On this basis, the UKSC held that:
- R was under a legal duty to disclose his subsequent appointments to Halliburton because the existence of potentially overlapping arbitration proceedings with only one common party was a circumstance which might reasonably give rise to the real possibility of bias. R breached this duty by failing to make the relevant disclosure.
- However, this was not sufficient to lead to the removal of R as arbitrator. The UKSC gave several fact-specific reasons for this, including the fact that there appeared to have been a lack of clarity in English case law as to whether there was a legal duty of disclosure and whether disclosure was needed; the time sequence of the three references; R's measured response to Halliburton's challenge; and there being “no question” of R having received any "secret financial benefit".
This much awaited decision was handed down by the UKSC a year after it was heard. Whilst it provides a useful overview and clarification on the principles relating to apparent bias (and, in particular, confirms the existence of a legal duty to disclose), practitioners and parties to arbitrations are likely to be disappointed by the lack of clear practical guidance - particularly where the outcome is so fact-specific.
In addition, some may wonder whether the decision will have any real impact on arbitrator practice in relation to bias and disclosure, because a breach of the legal duty to disclose was not met with a removal, or indeed any, substantive repercussions.

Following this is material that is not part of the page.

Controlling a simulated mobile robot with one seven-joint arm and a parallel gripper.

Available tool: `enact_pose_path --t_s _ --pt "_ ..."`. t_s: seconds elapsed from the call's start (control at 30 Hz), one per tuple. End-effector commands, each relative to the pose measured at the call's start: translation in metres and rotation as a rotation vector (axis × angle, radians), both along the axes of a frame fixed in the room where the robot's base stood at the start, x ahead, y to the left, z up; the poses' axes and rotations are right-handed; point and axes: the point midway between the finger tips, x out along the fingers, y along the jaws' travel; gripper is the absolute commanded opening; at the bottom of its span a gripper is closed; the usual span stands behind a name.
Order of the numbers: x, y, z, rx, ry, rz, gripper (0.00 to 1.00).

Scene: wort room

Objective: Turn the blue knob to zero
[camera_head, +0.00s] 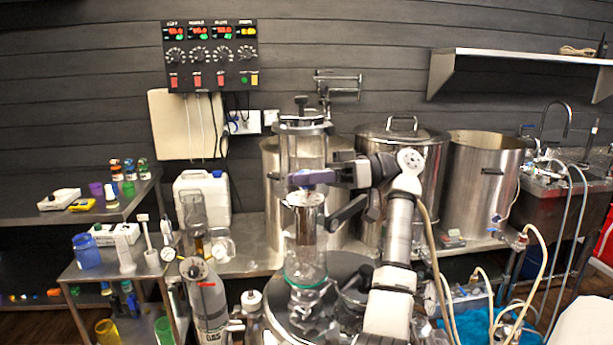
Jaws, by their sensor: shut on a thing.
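A blue-violet knob-like part (313,177) shows in the head view against the tall glass column (304,150). My gripper (334,177) reaches it from the right and is shut on it. The fingertips are small and partly hidden, so their exact hold on the part is unclear. No scale or zero mark on the part can be read. A small blue valve handle (497,218) also shows at the foot of the right steel pot, well apart from my gripper.
Steel pots (483,175) stand behind and right of my arm. A control panel (211,56) with dials hangs on the wall. A white canister (203,198) stands left of the column. Hoses (540,270) hang at the right. Small labware crowds the left cart.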

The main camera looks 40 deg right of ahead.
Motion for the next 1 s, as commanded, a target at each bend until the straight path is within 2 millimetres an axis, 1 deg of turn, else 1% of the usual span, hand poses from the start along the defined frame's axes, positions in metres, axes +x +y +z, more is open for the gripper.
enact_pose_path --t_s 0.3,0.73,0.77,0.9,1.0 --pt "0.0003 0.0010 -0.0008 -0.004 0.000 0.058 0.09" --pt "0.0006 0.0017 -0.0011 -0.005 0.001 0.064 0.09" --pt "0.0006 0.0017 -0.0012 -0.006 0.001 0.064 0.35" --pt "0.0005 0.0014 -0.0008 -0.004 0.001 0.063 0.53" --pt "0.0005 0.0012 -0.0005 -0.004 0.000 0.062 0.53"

Parties requiring additional certainty in relation to this question, may choose to turn instead to arbitrations under the auspices of arbitral institutions whose rules focus on the perceptions of the parties and expressly require arbitrators to disclose any facts or circumstances which might in the 'eyes' or 'mind' of the parties call into question the arbitrator's impartiality (such as the ICC rules (article 11) or the LCIA rules (article 5.4)). Such provisions potentially lead to a stricter view on the interpretation of the arbitrator's obligation to disclose prior appointments, and therefore wider scope for challenging an arbitrator who breaches such an obligation.